__Set exercise__: Locate every line in the material below that has the word "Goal". Copy each of those lines.

-------- Supplied records

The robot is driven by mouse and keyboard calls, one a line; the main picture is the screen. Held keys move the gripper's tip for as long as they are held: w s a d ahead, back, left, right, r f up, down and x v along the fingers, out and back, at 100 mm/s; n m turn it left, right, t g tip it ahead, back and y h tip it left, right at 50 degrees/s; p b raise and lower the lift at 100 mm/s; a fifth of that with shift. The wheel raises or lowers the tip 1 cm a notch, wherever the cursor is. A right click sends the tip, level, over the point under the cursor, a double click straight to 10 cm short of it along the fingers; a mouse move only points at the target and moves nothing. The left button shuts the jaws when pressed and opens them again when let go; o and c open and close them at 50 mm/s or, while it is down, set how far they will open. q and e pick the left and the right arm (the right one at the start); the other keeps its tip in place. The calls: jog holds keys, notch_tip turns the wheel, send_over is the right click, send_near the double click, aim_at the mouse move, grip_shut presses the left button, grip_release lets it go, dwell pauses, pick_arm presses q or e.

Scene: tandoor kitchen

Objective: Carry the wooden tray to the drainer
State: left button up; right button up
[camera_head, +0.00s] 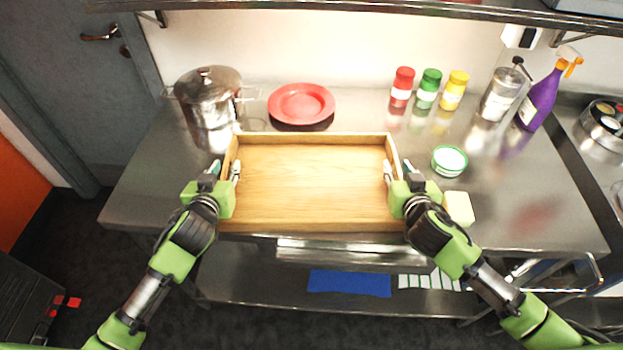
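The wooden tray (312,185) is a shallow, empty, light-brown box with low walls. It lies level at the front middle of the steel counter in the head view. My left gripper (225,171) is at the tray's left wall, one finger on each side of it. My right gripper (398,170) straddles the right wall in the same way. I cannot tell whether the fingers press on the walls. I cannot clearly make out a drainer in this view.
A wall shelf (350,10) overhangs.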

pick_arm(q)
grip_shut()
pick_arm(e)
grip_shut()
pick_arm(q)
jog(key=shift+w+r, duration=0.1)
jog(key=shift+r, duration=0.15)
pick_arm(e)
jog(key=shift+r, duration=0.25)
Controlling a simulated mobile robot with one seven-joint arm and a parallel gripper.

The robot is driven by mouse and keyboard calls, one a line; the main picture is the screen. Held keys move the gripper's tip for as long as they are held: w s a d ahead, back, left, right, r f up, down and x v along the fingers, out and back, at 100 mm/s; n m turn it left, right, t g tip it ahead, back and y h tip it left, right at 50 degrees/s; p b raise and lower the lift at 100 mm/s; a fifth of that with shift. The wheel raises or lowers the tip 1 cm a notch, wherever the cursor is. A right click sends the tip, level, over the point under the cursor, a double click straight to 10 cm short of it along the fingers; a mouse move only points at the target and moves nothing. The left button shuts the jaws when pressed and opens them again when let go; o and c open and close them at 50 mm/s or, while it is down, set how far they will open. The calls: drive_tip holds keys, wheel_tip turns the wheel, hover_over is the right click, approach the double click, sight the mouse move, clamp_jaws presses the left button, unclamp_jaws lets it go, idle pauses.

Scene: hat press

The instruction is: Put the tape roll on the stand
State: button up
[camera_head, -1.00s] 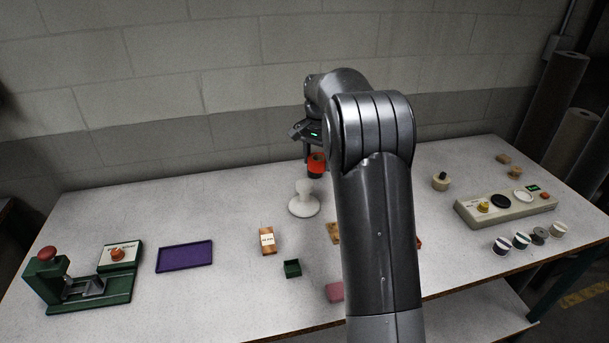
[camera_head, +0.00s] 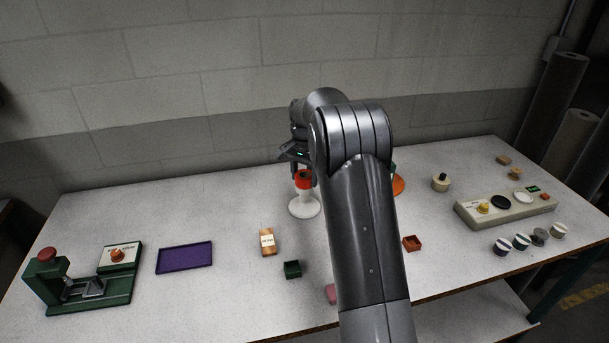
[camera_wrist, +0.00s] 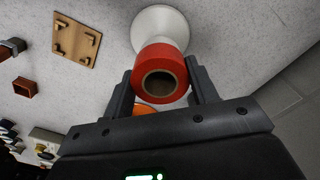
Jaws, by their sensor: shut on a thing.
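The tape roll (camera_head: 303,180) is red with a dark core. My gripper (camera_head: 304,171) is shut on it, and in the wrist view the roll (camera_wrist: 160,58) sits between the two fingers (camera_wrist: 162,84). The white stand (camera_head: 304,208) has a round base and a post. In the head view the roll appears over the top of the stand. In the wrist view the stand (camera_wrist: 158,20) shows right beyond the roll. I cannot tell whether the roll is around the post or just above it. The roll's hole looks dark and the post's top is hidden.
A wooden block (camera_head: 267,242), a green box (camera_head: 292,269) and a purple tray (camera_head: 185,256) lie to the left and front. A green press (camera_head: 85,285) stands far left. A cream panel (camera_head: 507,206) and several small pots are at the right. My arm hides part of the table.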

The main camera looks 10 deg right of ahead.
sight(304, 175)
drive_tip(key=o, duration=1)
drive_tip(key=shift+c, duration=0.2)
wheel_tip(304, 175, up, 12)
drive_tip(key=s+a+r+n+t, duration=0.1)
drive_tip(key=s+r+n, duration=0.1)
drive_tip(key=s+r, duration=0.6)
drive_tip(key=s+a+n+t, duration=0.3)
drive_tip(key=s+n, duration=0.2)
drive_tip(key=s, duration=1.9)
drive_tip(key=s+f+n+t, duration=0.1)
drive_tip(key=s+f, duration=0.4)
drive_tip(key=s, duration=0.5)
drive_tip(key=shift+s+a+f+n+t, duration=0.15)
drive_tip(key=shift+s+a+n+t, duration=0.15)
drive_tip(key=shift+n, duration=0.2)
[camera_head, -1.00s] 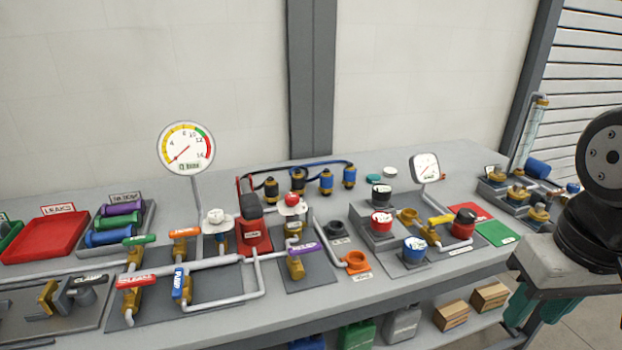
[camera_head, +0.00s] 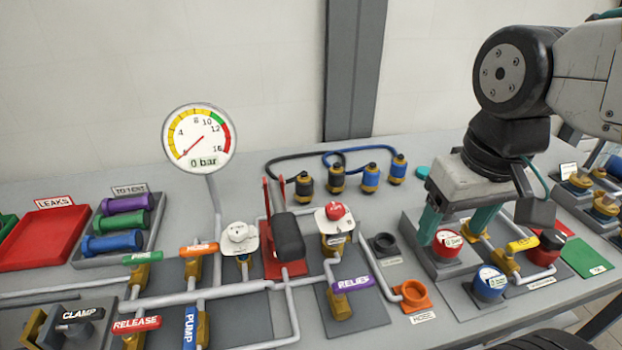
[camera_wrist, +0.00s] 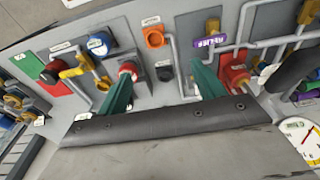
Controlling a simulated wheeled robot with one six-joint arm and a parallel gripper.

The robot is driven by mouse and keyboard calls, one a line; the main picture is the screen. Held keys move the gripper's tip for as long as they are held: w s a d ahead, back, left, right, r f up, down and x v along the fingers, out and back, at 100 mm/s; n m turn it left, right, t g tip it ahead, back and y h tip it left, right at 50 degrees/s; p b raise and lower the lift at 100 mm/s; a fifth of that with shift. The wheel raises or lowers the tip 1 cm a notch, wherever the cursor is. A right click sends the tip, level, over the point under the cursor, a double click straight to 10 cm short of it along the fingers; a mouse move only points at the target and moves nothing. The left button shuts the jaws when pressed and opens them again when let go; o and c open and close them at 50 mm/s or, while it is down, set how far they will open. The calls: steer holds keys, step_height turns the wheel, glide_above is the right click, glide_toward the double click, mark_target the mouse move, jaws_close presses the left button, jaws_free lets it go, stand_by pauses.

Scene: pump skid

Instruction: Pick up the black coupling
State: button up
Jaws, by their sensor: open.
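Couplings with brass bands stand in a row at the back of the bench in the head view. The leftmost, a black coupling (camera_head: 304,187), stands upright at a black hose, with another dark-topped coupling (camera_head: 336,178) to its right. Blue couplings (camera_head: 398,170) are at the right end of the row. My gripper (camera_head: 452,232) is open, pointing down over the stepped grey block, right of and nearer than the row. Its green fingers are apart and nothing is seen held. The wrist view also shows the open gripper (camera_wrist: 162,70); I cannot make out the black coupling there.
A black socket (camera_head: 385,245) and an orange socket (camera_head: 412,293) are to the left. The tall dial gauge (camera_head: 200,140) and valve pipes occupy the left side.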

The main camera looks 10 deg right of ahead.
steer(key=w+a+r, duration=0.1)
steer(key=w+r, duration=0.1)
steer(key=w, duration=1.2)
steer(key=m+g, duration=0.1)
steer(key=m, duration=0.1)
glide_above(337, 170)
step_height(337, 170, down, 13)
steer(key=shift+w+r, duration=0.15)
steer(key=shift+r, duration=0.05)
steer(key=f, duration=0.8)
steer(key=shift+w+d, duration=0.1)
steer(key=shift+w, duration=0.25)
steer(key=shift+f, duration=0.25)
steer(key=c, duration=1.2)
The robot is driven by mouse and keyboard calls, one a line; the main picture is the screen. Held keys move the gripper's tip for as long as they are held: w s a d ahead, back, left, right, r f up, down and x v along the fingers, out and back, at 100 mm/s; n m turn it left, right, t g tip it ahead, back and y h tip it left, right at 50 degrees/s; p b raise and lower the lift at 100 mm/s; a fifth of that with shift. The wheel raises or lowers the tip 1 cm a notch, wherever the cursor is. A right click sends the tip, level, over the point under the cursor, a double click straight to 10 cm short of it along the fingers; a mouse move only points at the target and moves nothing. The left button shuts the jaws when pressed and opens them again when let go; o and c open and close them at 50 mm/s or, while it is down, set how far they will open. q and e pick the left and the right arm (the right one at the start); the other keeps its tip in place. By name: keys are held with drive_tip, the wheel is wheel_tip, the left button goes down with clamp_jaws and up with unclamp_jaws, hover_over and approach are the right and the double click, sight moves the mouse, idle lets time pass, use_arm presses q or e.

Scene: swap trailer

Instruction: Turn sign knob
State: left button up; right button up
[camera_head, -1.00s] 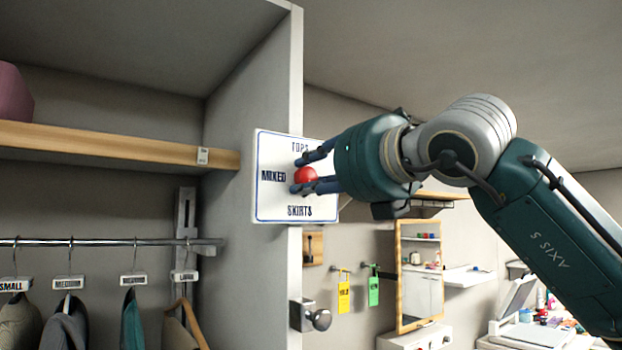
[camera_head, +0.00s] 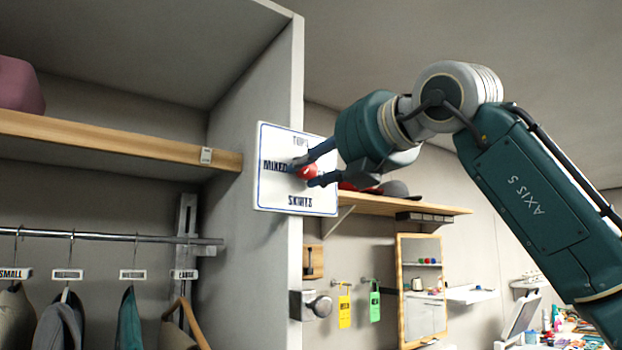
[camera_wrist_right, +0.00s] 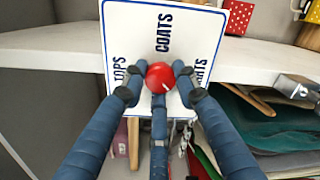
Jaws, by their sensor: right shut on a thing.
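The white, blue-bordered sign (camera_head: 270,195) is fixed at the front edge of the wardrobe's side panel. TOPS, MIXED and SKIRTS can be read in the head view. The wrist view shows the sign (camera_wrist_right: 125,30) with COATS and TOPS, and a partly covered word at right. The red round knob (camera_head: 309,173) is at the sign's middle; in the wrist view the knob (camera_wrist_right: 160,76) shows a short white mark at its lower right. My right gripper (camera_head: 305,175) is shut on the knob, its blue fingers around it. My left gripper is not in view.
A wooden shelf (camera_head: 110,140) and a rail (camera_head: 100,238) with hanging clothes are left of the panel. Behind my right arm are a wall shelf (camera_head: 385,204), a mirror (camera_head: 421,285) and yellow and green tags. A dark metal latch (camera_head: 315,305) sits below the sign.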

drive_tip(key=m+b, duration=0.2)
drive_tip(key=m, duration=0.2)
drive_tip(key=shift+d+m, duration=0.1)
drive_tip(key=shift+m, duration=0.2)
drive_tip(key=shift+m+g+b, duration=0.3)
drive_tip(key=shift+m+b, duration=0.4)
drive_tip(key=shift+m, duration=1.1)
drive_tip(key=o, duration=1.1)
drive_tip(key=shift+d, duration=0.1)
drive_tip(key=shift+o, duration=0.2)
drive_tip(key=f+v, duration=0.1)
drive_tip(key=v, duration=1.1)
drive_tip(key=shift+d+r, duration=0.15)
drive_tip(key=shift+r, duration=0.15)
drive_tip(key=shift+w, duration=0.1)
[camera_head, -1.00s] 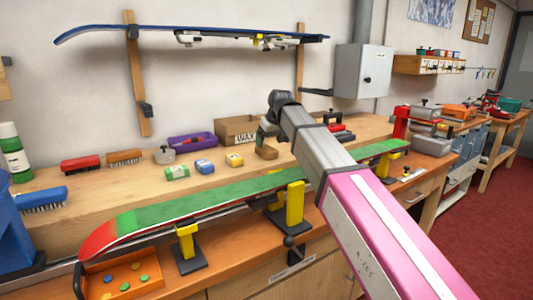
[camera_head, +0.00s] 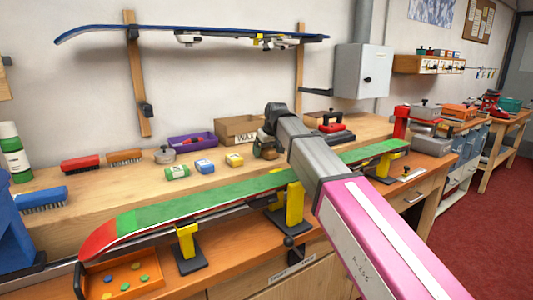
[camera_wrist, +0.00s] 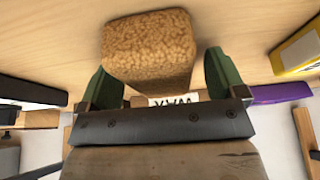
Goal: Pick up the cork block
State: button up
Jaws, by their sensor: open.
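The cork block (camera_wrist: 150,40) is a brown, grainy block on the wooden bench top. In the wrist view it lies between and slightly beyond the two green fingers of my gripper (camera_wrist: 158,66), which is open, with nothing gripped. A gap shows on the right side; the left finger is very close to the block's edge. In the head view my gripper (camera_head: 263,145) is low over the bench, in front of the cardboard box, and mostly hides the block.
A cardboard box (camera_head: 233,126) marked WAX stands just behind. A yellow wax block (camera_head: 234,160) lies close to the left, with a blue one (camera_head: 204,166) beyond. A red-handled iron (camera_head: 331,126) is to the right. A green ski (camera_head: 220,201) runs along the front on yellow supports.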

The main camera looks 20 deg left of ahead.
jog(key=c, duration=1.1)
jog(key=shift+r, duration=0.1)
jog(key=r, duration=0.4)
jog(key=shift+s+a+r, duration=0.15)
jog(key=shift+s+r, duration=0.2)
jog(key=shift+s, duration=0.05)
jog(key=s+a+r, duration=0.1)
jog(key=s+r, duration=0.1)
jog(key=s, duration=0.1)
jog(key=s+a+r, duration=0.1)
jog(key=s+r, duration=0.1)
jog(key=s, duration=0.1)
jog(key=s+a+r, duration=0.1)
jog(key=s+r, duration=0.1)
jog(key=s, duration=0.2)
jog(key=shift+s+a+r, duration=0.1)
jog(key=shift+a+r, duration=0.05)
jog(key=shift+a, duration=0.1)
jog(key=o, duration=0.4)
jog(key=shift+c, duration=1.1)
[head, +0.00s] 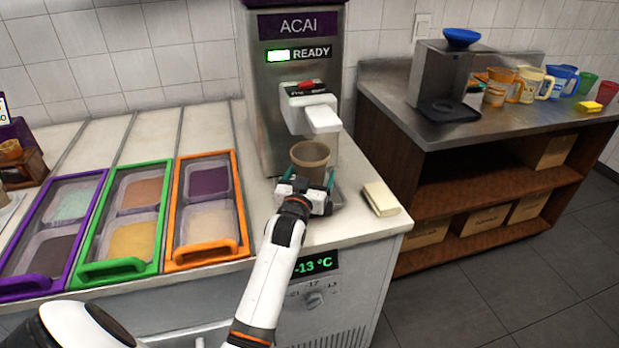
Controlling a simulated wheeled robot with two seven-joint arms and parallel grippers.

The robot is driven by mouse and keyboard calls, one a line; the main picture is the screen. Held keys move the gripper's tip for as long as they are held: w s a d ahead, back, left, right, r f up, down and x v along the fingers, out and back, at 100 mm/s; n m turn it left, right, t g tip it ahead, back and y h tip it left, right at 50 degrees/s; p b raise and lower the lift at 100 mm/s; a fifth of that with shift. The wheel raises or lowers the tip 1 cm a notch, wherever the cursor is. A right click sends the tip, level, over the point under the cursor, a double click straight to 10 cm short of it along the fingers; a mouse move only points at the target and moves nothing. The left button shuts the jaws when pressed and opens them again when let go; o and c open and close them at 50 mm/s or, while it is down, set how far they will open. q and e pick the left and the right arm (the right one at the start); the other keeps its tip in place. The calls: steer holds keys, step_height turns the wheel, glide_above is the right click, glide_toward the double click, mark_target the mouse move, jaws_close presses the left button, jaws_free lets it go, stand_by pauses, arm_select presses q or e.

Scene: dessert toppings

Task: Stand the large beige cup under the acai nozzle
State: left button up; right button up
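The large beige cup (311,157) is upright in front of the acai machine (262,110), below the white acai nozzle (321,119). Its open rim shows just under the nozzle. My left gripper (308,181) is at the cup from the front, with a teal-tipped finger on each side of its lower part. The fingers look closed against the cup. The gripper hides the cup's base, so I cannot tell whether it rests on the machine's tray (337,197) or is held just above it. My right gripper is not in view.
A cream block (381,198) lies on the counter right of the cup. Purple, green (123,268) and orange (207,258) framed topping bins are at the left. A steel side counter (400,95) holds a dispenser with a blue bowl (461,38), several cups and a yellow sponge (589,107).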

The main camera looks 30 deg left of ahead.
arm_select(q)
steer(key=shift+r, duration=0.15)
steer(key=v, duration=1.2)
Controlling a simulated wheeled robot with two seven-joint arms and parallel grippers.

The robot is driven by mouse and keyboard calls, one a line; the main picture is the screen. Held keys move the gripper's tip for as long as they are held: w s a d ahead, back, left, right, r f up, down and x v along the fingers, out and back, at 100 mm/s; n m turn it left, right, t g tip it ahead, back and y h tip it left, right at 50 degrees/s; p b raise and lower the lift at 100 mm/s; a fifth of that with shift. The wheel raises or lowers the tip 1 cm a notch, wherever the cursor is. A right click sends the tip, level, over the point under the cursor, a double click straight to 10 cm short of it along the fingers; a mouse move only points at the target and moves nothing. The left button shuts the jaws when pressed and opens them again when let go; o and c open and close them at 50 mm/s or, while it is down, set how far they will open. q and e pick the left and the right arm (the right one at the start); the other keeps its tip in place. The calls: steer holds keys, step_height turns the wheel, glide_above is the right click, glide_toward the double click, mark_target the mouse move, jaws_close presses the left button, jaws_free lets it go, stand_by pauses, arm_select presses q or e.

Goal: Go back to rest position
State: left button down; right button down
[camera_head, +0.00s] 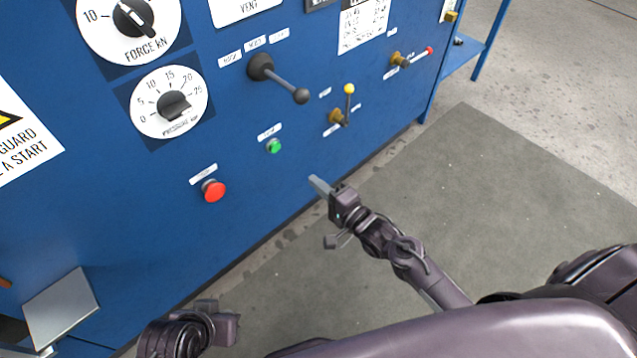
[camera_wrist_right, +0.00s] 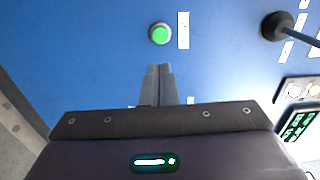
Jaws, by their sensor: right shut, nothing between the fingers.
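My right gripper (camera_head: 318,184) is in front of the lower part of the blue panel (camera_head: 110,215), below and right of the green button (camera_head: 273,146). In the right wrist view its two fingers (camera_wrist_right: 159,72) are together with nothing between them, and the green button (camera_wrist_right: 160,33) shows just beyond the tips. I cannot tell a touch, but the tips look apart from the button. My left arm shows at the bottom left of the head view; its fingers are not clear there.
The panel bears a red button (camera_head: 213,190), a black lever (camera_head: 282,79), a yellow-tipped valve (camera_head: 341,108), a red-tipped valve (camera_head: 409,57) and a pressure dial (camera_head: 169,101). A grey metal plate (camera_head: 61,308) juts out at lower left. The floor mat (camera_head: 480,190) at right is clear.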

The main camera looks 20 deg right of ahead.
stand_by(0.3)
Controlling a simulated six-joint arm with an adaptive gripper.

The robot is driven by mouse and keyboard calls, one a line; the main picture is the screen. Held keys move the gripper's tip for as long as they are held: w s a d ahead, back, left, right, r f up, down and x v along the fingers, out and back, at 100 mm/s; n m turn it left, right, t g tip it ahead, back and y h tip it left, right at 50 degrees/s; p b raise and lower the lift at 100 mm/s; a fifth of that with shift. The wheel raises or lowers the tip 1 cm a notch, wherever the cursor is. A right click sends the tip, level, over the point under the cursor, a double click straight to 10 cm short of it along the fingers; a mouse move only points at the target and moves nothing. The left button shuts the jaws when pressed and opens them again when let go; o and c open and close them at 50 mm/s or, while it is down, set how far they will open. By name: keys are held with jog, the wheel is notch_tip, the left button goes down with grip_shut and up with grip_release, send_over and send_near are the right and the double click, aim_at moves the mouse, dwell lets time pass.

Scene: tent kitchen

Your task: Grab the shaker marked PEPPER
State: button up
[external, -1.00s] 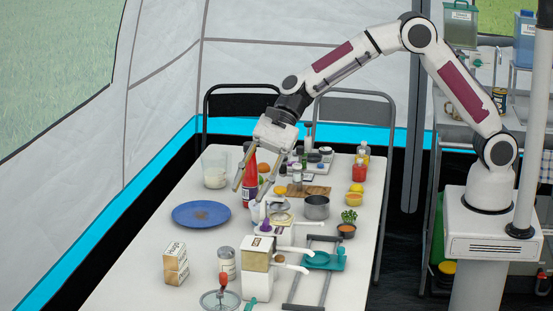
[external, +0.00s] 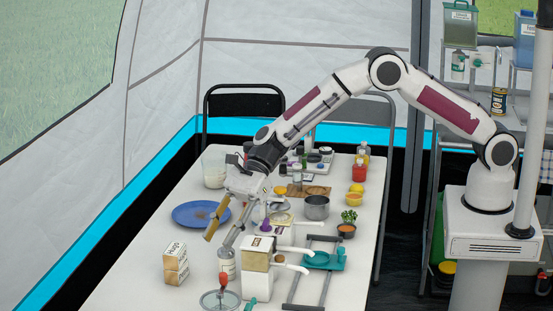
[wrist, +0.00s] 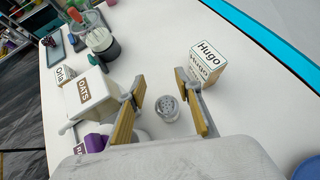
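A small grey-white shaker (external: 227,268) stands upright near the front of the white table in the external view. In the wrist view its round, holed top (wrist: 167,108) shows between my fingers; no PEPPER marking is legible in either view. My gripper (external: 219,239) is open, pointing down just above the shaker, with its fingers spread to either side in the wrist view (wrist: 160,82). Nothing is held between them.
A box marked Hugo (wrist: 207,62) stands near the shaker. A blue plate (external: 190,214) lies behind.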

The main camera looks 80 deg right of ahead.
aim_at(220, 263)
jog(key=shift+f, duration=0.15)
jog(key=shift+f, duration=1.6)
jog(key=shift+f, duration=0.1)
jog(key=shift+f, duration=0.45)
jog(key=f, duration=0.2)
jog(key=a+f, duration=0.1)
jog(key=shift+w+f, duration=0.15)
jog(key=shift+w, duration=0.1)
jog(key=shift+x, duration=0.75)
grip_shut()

----------------

__Answer to this problem__:
Goal: Pick up the cork block
Goal: Go back to rest position

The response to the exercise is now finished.